It was an amazing getaway, and it reminded me how much I totally and completely love my family and friends, and how easy and pure and comfortable and fun it is to be with them.

Then we came home, and home is hard.

Home is laundry and dinner that no one wants to eat and hockey gear and hurry up and bills and we’re out of milk and homework and alarms and school lunches and get dressed and tie your own shoes and you flooded the bathroom again and house projects that need to be done whether we stay or sell and relentless work schedules and writer’s block and pressure to publish and fear of rejection and the reality of rejection and I have nothing to wear and I feel fat and wanting to turn back time because parents do get old and they don’t age the way we want and not fitting in.
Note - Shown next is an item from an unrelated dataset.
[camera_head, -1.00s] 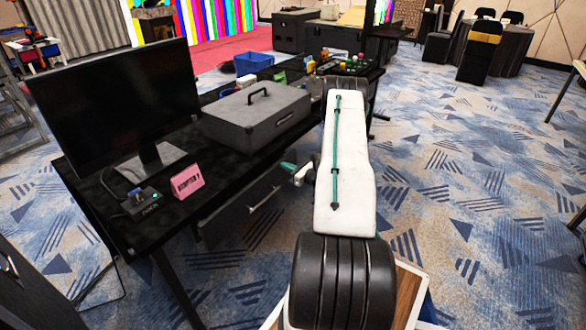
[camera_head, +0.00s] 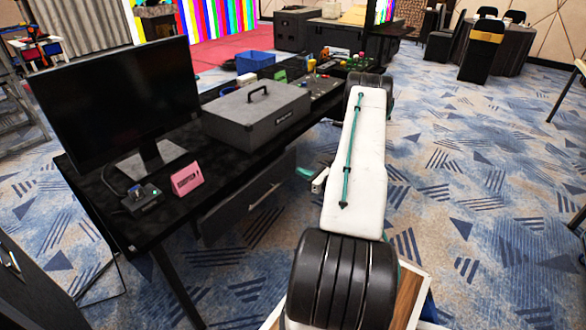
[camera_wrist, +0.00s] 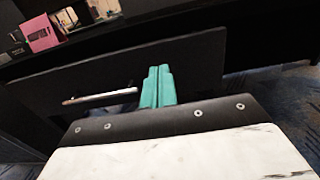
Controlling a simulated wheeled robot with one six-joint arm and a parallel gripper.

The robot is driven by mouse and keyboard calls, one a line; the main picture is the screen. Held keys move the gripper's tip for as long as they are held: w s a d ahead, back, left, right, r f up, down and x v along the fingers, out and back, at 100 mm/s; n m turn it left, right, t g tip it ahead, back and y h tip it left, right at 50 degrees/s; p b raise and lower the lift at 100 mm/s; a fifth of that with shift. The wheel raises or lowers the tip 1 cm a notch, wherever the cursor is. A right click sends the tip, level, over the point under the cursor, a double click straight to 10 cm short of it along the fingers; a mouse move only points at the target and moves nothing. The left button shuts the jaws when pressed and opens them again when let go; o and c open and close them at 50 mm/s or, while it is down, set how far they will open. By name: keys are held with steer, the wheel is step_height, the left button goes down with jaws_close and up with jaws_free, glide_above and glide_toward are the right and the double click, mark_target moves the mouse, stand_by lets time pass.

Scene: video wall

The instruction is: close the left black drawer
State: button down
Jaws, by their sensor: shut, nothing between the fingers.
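The black drawer (camera_head: 235,205) is under the left part of the black desk, with a dark flat front and a thin silver handle (camera_head: 264,195). In the wrist view its front (camera_wrist: 200,70) spans the middle, with the handle (camera_wrist: 100,97) left of my fingers. My gripper (camera_head: 304,172) is to the right of the drawer front in the head view. Its green fingers (camera_wrist: 158,86) are together, empty, and point at the front beside the handle. I cannot tell whether they touch it, or how far out the drawer stands.
On the desk (camera_head: 85,190) stand a monitor (camera_head: 115,100), a grey case (camera_head: 255,112), a pink sign (camera_head: 187,179) and a small black device (camera_head: 142,198). A blue bin (camera_head: 255,62) is farther back. Patterned carpet (camera_head: 470,200) to the right is clear.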

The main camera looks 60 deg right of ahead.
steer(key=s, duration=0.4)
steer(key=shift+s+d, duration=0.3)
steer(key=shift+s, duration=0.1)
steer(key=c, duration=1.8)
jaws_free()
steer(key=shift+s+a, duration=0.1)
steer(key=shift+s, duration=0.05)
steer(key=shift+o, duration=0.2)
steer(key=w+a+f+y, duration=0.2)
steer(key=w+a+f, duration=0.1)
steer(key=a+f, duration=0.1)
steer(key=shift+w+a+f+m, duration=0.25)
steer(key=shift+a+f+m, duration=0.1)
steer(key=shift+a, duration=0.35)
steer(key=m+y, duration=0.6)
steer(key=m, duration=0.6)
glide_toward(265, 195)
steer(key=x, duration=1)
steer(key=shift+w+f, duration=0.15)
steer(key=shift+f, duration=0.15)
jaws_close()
Home is uneasy. It’s lonely. It’s wanting more and wanting less. It’s wondering what’s next. It’s wishing days and relationships and health and to-dos and everything were easier, lighter, and happier.

Like when we were away.

I’ve felt an unexplainable sadness this week. A similar feeling washed over me when Mike and I returned from our 10th anniversary  cruise.  As soon as the ship sailed away, we rediscovered the Us that had been lost in the grind of our home life. Quite frankly, it was a relief to know it was still there, but as soon as we disembarked, it was lost again. Last weekend, I caught a glimpse of Us again – this time the Us that included our children – but the glimpse was too brief, and the return home has been jarring.

Home is where life is. Real life and all of the chaos and grit that buries Us deep. Home is where the heart is, but home is where the hard is, too.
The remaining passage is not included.